Doch nichts gegen schlechte Malerei. Manche Bilder in der Kunsthalle sind gerade wegen ihrer rotzigen Technik überzeugende Kunst. Schnabel, der auch vorgibt Picassos Werk weiterzuführen (er wird sich auf das Spätwerk berufen), kommt da zu guten Bildern, wo er sich nicht auf seine Materialobsession verlässt. In Serien hat er Themen wie „Maria Callas“ oder „Die mutierenden Könige“ rein malerisch bearbeitet. Mit relativ sparsamer Geste aber bewährter Vermessenheit im Blow-Up-Format geht er ohne einen Anflug von Bescheidenheit mit großen Themen um, jongliert mit Gott, Callas und der Welt in einer respektlosen Lässigkeit, daß einem der Palast abendländischer Kultur wie ein Armenhaus vorkommt. Mit ‚billiger’, ‚schlechter’ Malerei denunziert Schnabel Beschauliches und Großes. Es gerät unter seinen wurstigen Malerhänden durch schnoddrige Kleckse und schnelle Striche zu einem belanglosen Etwas. Er rückt alles für sich zurecht, daß heißt, er macht es sich gefügig und reduziert ehrfurchtheischende Größe auf ein fixes Bild, das gleich auf den ersten Blick eine notwendige Präsenz hat, gerade weil es schlecht gemalt ist.
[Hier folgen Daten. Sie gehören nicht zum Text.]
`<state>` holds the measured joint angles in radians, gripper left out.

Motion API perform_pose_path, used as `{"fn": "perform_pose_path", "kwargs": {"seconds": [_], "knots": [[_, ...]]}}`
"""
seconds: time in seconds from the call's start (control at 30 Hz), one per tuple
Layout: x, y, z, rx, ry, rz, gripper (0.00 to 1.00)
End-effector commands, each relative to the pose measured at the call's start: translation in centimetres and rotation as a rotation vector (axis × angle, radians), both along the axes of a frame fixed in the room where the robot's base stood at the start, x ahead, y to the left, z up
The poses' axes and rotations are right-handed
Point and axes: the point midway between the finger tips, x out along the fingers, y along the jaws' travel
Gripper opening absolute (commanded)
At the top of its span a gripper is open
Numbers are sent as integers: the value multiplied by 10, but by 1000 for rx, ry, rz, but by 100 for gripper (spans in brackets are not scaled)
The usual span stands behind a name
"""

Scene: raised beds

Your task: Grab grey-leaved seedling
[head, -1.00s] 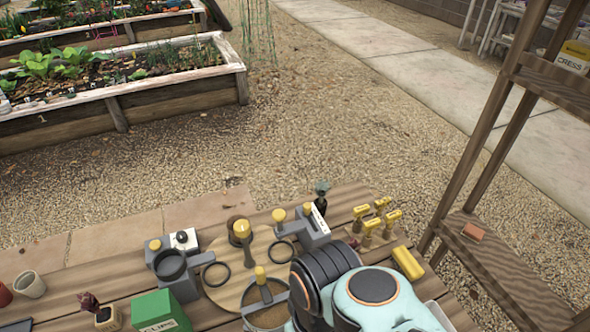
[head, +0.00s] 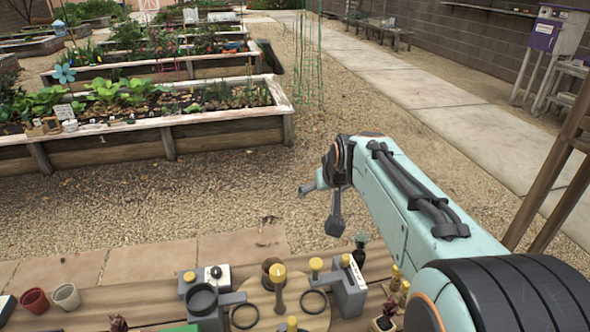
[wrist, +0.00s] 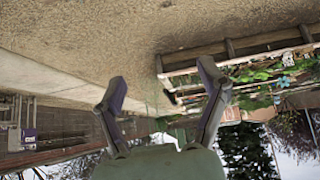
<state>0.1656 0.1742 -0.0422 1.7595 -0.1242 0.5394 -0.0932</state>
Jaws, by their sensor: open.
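My gripper (head: 318,208) is open and empty, held in the air over the gravel beyond the bench. Its two spread fingers (wrist: 162,85) also show in the wrist view with nothing between them. I cannot pick out a grey-leaved seedling with certainty. A reddish dark-leaved seedling (head: 118,322) stands at the front edge of the bench, and a similar one (head: 385,322) stands beside my arm. A small dark item with a greyish top (head: 360,248) stands at the back of the bench, too small to tell. Small pots (head: 52,125) stand along the near raised bed.
The wooden bench (head: 150,262) holds a grey fixture with a dark ring (head: 202,299), yellow-topped tools (head: 280,275) and two empty pots (head: 66,296). The planted raised bed (head: 225,133) lies beyond the gravel. A wooden shelf post (head: 560,160) stands at right. The gravel between is clear.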

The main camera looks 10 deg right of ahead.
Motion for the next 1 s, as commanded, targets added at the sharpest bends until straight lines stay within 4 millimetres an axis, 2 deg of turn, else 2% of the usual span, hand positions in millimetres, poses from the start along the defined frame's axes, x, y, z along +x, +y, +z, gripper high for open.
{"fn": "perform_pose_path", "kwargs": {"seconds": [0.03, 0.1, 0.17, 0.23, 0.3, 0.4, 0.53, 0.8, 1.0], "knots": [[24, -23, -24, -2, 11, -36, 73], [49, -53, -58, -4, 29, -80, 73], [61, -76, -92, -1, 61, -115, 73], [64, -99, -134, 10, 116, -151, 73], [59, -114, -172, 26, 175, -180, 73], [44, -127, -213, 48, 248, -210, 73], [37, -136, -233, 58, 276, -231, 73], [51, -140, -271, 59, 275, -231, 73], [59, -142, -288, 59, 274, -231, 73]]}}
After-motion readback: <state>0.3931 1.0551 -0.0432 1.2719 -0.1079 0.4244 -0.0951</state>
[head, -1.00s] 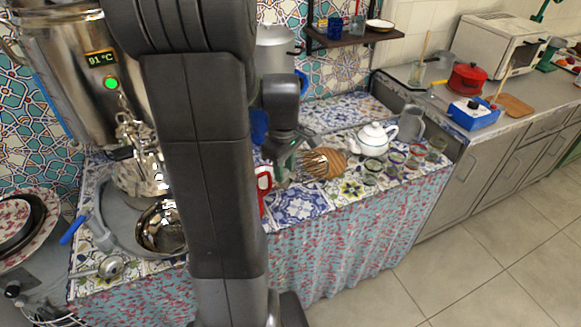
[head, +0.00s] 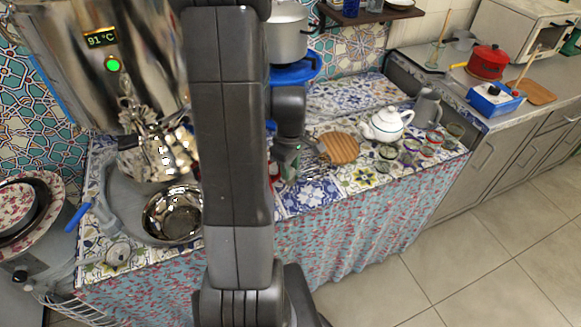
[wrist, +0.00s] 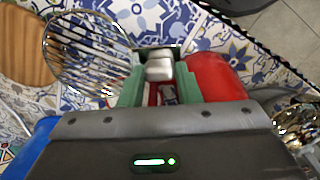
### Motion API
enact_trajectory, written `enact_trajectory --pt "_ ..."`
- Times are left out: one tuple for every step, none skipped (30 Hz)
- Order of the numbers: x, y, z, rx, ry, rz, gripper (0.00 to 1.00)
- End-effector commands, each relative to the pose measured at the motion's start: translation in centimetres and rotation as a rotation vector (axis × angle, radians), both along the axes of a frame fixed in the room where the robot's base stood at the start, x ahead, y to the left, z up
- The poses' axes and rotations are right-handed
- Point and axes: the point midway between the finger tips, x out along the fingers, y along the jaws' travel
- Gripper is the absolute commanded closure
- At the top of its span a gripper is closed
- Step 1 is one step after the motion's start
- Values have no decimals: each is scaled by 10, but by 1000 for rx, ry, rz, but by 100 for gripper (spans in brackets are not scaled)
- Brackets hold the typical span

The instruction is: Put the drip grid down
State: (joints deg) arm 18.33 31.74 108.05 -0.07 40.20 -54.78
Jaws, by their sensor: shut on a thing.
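The drip grid, a round silver wire disc (wrist: 85,42), shows at the upper left of the wrist view. My gripper (wrist: 158,90) has its green fingers shut on the grey edge piece of the grid, which extends to the left of the fingers. In the head view, my gripper (head: 287,165) is low over the tiled counter (head: 305,199), left of a round wooden board (head: 338,147). The grid is hard to make out there. I cannot tell whether it touches the tiles.
A red object (wrist: 213,78) is close to the right finger. A white teapot (head: 384,126) and several small glasses stand right of the board. A metal samovar (head: 100,60) and a steel bowl (head: 173,214) are at left. Patterned tiles near the counter's front are clear.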

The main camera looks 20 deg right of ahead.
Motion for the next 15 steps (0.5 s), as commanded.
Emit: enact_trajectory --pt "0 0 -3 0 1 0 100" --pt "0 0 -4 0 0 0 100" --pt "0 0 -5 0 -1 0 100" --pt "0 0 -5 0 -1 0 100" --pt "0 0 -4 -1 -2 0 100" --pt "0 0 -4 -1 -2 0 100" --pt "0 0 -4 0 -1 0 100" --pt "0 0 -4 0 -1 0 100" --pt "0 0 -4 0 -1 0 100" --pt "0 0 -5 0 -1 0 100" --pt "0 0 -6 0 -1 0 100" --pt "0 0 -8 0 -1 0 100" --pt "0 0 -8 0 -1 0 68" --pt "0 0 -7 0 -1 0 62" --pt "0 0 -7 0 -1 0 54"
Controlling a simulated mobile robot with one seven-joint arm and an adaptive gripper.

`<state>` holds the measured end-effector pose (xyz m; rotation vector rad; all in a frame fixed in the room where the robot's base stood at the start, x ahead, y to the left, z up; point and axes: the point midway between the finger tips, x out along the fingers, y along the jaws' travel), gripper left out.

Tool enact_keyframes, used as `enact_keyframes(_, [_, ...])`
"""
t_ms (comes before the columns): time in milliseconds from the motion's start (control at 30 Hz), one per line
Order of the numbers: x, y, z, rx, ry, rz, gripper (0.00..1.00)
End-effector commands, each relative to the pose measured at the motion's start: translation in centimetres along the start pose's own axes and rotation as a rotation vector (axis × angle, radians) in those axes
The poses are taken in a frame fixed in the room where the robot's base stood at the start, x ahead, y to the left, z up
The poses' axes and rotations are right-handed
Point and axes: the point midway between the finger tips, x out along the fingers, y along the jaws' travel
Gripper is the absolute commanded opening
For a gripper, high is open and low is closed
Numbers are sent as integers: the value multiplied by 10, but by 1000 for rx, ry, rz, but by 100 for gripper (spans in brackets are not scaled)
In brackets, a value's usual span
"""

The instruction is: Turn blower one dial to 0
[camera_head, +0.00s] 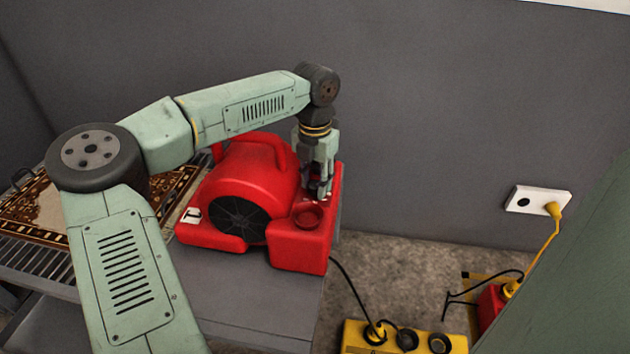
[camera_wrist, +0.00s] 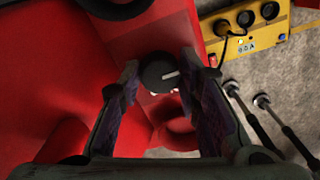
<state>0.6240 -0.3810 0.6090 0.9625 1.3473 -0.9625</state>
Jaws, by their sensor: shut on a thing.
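A red blower (camera_head: 262,185) with a white "1" label (camera_head: 191,215) sits on a grey surface. Its dial (camera_wrist: 158,75), a dark round knob with a white pointer line, shows in the wrist view; the line points right in that picture. My gripper (camera_head: 318,190) reaches straight down onto the blower's right part. In the wrist view its fingers (camera_wrist: 160,72) stand on both sides of the dial and are shut on it. The scale marks around the dial are mostly hidden and not readable.
A round red cup-like recess (camera_head: 308,216) lies just in front of the gripper on the blower. A yellow power box (camera_head: 395,342) with plugs and a black cable is on the floor. A wall socket (camera_head: 537,201) holds a yellow plug. A patterned rug (camera_head: 35,212) lies at left.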

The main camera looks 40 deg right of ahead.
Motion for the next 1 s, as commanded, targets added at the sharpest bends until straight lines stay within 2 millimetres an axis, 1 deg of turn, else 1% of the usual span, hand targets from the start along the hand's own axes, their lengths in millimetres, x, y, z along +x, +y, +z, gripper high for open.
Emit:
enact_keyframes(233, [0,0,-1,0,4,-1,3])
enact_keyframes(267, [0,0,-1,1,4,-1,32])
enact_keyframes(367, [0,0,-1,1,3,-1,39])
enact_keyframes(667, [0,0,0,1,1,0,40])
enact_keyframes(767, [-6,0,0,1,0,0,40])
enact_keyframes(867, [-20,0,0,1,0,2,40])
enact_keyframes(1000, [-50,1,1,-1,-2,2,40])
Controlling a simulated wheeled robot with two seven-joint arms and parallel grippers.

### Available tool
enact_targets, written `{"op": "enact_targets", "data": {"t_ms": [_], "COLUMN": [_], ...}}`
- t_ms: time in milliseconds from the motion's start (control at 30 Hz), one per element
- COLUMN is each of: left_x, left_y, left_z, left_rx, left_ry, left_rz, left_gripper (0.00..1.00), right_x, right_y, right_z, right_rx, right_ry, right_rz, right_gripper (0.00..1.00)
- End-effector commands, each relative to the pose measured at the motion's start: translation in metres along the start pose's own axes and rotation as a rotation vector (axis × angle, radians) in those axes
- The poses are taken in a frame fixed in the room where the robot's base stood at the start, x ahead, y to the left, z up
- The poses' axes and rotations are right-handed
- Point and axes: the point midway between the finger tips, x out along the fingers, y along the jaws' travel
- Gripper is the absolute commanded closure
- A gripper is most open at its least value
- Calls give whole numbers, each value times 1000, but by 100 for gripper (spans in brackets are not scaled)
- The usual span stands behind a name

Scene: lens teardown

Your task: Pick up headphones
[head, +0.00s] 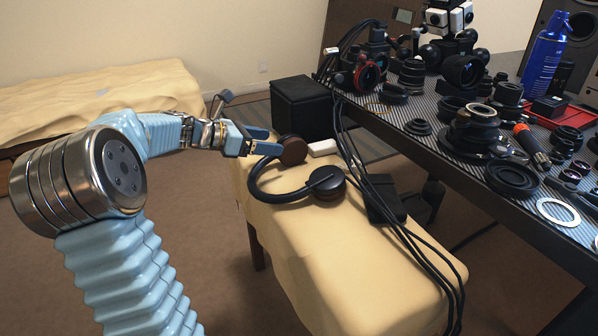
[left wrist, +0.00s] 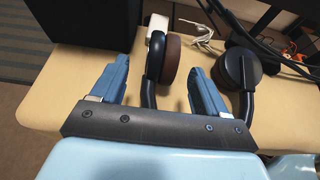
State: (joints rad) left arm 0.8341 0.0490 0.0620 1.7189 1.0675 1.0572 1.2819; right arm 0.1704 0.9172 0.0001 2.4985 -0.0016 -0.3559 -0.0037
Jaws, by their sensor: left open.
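Black over-ear headphones (head: 262,190) lie on a bench (head: 330,262) with a cream cloth cover. One earcup has a brown face and lies toward the back; the other is black and nearer the front right. My left gripper (head: 262,141) is open and empty at the bench's far left, beside the brown earcup. In the left wrist view the brown earcup (left wrist: 170,60) and its end of the headband show between the two blue fingers (left wrist: 158,85). The black earcup (left wrist: 241,70) is right of the right finger. I cannot tell whether a finger touches the headphones. My right gripper is not in view.
A black box (head: 302,106) stands behind the headphones. A small white block (head: 323,147) and a black box with cables (head: 384,204) lie on the bench. A workbench (head: 450,160) crowded with lens parts stands at right. Black cables cross the bench's right side.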

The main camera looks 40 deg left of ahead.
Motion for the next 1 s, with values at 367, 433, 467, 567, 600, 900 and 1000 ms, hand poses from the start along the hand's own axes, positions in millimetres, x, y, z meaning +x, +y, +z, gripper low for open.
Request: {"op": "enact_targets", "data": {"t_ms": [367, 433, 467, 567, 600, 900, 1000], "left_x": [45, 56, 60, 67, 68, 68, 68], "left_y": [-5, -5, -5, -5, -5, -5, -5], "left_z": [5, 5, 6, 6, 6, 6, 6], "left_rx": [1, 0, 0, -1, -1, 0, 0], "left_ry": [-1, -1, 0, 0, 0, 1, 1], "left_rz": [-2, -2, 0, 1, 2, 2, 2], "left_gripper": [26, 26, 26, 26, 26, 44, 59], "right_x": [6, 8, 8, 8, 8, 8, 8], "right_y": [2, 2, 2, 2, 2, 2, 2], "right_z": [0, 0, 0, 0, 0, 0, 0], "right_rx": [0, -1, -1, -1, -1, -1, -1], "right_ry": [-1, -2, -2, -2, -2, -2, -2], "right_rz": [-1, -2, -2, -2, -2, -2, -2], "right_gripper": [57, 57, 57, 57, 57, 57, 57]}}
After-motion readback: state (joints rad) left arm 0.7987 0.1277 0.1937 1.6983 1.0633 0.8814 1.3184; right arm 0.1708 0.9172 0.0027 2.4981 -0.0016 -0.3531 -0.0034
Schnabel stilistisch festzulegen ist geradezu unmöglich. Er wildert in technischer Hinsicht. Eine persönliche Handschrift im Sinne von Wiedererkennbarkeit und Markenzeichen gibt es bei ihm nicht. Deshalb muß er sich immer wieder den Vorwurf gefallen lassen, daß er ein Eklektiker sei und keinen eigenständigen Ausdruck seiner Arbeit findet. Ebenso versteigen sich Interpreten im Namedropping philosophischer Diskurse, um dieser wuchernden Malerei beizukommen. Dabei schwingt immer noch die Vorstellung von Selbstverwirklichung in der Arbeit als Künstler mit, eine Idee, die völlig absurd und selbstzerstörerisch ist. Man könnte als Künstler nichts verkaufen, nicht von seiner Arbeit leben, weil idealiter jede Veräußerung ein Verlust eines Stückes Selbstverwirklichung wäre.
Man könnte nur die schlechten Sachen verkaufen. Schnabels Selbstverständnis ist da völlig unromantisch: „Kunst hat für mich nichts mit Selbst-Ausdruck zu tun. Sich die Seele aus dem Leib zu malen, hat bisher weder zu einer interessanten Idee noch zu einem interessanten Bild geführt..“ Er begreift seine Kunst als anti-heroisch. Da scheint es nur folgerichtig mit billigen Mitteln unsere alten Helden vom Sockel zu malen. So manches Bild muß dabei misslingen, weil er entweder meint doch einmal etwas ‚schöner’ malen zu müssen odeer sich dabei ertappt, doch irgendjemand Achtung entgegenzubringen und das auch noch zeigen möchte. Da ist er manchmal so wunderbar schlecht („Die Kartoffel“ von 1981 z.B.), daß man froh ist, sich diese Bilder nicht leisten zu können.